Required task: Make an exact copy of all the entries, but do not reproduce the pictures.

## start

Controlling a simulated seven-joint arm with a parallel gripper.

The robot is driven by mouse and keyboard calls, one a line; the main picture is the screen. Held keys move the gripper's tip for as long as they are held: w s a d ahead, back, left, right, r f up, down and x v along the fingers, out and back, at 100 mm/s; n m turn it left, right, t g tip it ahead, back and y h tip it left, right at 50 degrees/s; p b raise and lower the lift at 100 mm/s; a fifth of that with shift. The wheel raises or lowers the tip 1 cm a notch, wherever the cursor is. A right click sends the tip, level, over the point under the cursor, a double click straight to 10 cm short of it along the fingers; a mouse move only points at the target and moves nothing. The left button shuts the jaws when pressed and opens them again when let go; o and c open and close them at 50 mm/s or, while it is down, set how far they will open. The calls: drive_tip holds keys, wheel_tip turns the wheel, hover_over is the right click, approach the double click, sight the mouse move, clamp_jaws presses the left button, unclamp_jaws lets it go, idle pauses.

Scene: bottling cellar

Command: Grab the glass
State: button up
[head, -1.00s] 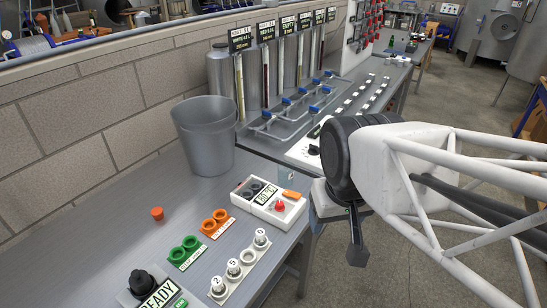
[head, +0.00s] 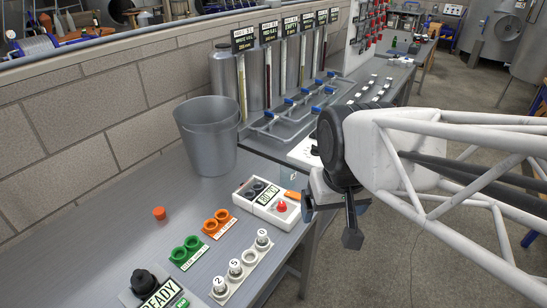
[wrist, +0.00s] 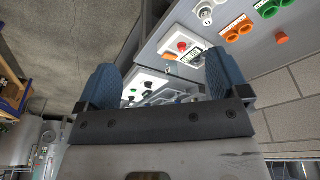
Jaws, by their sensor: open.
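A faint clear shape, possibly the glass (head: 289,174), stands at the bench edge behind the white control box; it is small and partly hidden by my arm. I cannot make out a glass for certain in the wrist view. My gripper (head: 330,222) hangs off the front edge of the bench, right of the control box and apart from the clear shape. In the wrist view my gripper (wrist: 164,78) shows two blue padded fingers spread wide, with nothing between them.
The white control box (head: 266,201) has a red button. A grey bucket (head: 207,140) stands by the wall. An orange cap (head: 159,213), green rings (head: 185,252), orange rings (head: 217,223) and a numbered holder (head: 240,268) lie on the bench (head: 110,235). Tanks and blue valves stand behind.

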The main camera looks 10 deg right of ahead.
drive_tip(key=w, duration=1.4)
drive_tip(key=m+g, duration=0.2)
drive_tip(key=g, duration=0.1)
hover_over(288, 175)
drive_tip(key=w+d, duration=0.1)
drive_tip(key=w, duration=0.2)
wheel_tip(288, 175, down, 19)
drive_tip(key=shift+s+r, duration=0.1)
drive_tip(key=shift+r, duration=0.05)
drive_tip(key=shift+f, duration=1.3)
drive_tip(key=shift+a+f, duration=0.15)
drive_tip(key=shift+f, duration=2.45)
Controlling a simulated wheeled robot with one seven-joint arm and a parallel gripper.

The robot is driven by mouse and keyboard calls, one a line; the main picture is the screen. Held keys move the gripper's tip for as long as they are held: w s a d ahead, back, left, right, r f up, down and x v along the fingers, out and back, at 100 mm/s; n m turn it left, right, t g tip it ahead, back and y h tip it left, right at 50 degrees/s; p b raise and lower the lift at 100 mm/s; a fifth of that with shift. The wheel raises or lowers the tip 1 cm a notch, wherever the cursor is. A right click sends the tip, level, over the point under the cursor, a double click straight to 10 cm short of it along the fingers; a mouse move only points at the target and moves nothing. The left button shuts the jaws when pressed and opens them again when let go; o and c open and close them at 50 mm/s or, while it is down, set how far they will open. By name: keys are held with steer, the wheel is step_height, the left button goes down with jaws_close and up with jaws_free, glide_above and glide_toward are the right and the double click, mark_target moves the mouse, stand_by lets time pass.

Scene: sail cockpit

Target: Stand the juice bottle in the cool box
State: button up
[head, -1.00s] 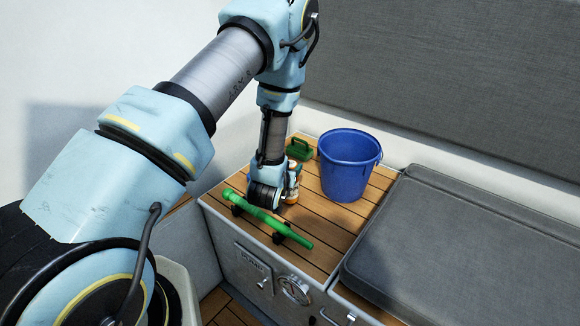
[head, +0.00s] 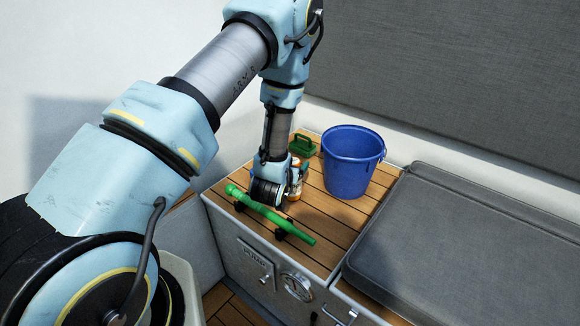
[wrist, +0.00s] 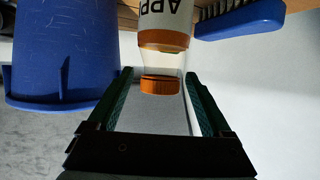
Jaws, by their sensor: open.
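The juice bottle (head: 295,187), with a white label and orange bands, stands on the slatted wooden top, partly hidden behind my gripper (head: 277,193). In the wrist view the bottle (wrist: 163,39) appears inverted, with its orange cap toward my gripper (wrist: 160,76). The two green-padded fingers are open, one on each side of the clear neck and cap. Gaps show between the fingers and the cap, so the bottle is not gripped. I cannot make out a cool box in either view.
A blue bucket (head: 352,162) stands right of the bottle. A green item with a handle (head: 302,145) is behind. A green tube (head: 270,214) lies along the front edge on dark brackets. A blue brush (wrist: 240,18) is beside the bottle. A grey cushion (head: 450,245) lies right.

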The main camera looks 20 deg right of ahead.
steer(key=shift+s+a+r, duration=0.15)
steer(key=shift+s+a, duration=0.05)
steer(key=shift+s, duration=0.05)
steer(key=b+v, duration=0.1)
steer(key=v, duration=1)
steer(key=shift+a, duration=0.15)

## end

Result below:
Controlling a simulated seven-joint arm with a parallel gripper.

The robot is driven by mouse and keyboard calls, one a line; the main picture is the screen. Held keys move the gripper's tip for as long as they are held: w s a d ahead, back, left, right, r f up, down and x v along the fingers, out and back, at 100 mm/s; n m turn it left, right, t g tip it ahead, back and y h tip it left, right at 50 degrees/s; p b raise and lower the lift at 100 mm/s; a fifth of that with shift. The wheel raises or lowers the tip 1 cm a notch, wherever the cursor is. A right click sends the tip, level, over the point under the cursor, a double click straight to 10 cm short of it along the fingers; a mouse move only points at the target and moves nothing. The left button shuts the jaws when pressed and opens them again when let go; o and c open and close them at 50 mm/s or, while it is down, set how far they will open. The calls: drive_tip holds keys, wheel_tip turns the wheel, hover_over is the right click, approach the double click, sight the mouse move, clamp_jaws presses the left button, unclamp_jaws lets it go, idle pauses.

Scene: bottling cellar

Command: Grab the glass
State: button up
[head, -1.00s] 
[head, +0.00s] 
[wrist, +0.00s] 
Jaws, by their sensor: open.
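A faint clear shape, possibly the glass (head: 289,174), stands at the bench edge behind the white control box; it is small and partly hidden by my arm. I cannot make out a glass for certain in the wrist view. My gripper (head: 330,222) hangs off the front edge of the bench, right of the control box and apart from the clear shape. In the wrist view my gripper (wrist: 164,78) shows two blue padded fingers spread wide, with nothing between them.
The white control box (head: 266,201) has a red button. A grey bucket (head: 207,140) stands by the wall. An orange cap (head: 159,213), green rings (head: 185,252), orange rings (head: 217,223) and a numbered holder (head: 240,268) lie on the bench (head: 110,235). Tanks and blue valves stand behind.

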The main camera looks 10 deg right of ahead.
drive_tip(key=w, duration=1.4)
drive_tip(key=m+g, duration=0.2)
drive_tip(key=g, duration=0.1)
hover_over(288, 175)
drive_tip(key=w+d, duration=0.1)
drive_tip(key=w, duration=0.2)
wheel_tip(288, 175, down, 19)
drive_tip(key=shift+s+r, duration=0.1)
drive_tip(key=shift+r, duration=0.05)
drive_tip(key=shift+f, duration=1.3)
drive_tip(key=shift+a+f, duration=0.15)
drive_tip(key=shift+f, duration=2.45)
Controlling a simulated wheeled robot with one seven-joint arm and a parallel gripper.

The robot is driven by mouse and keyboard calls, one a line; the main picture is the screen. Held keys move the gripper's tip for as long as they are held: w s a d ahead, back, left, right, r f up, down and x v along the fingers, out and back, at 100 mm/s; n m turn it left, right, t g tip it ahead, back and y h tip it left, right at 50 degrees/s; p b raise and lower the lift at 100 mm/s; a fifth of that with shift. The wheel raises or lowers the tip 1 cm a notch, wherever the cursor is. A right click sends the tip, level, over the point under the cursor, a double click straight to 10 cm short of it along the fingers; a mouse move only points at the target and moves nothing. The left button shuts the jaws when pressed and opens them again when let go; o and c open and close them at 50 mm/s or, while it is down, set how far they will open. By name: keys are held with steer, the wheel is step_height, the left button goes down with jaws_close and up with jaws_free, glide_above and glide_toward are the right and the double click, mark_target moves the mouse, stand_by lets time pass.

Scene: sail cockpit

Target: Stand the juice bottle in the cool box
State: button up
[head, -1.00s] 
[head, +0.00s] 
[wrist, +0.00s] 
Jaws, by their sensor: open.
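The juice bottle (head: 295,187), with a white label and orange bands, stands on the slatted wooden top, partly hidden behind my gripper (head: 277,193). In the wrist view the bottle (wrist: 163,39) appears inverted, with its orange cap toward my gripper (wrist: 160,76). The two green-padded fingers are open, one on each side of the clear neck and cap. Gaps show between the fingers and the cap, so the bottle is not gripped. I cannot make out a cool box in either view.
A blue bucket (head: 352,162) stands right of the bottle. A green item with a handle (head: 302,145) is behind. A green tube (head: 270,214) lies along the front edge on dark brackets. A blue brush (wrist: 240,18) is beside the bottle. A grey cushion (head: 450,245) lies right.

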The main camera looks 20 deg right of ahead.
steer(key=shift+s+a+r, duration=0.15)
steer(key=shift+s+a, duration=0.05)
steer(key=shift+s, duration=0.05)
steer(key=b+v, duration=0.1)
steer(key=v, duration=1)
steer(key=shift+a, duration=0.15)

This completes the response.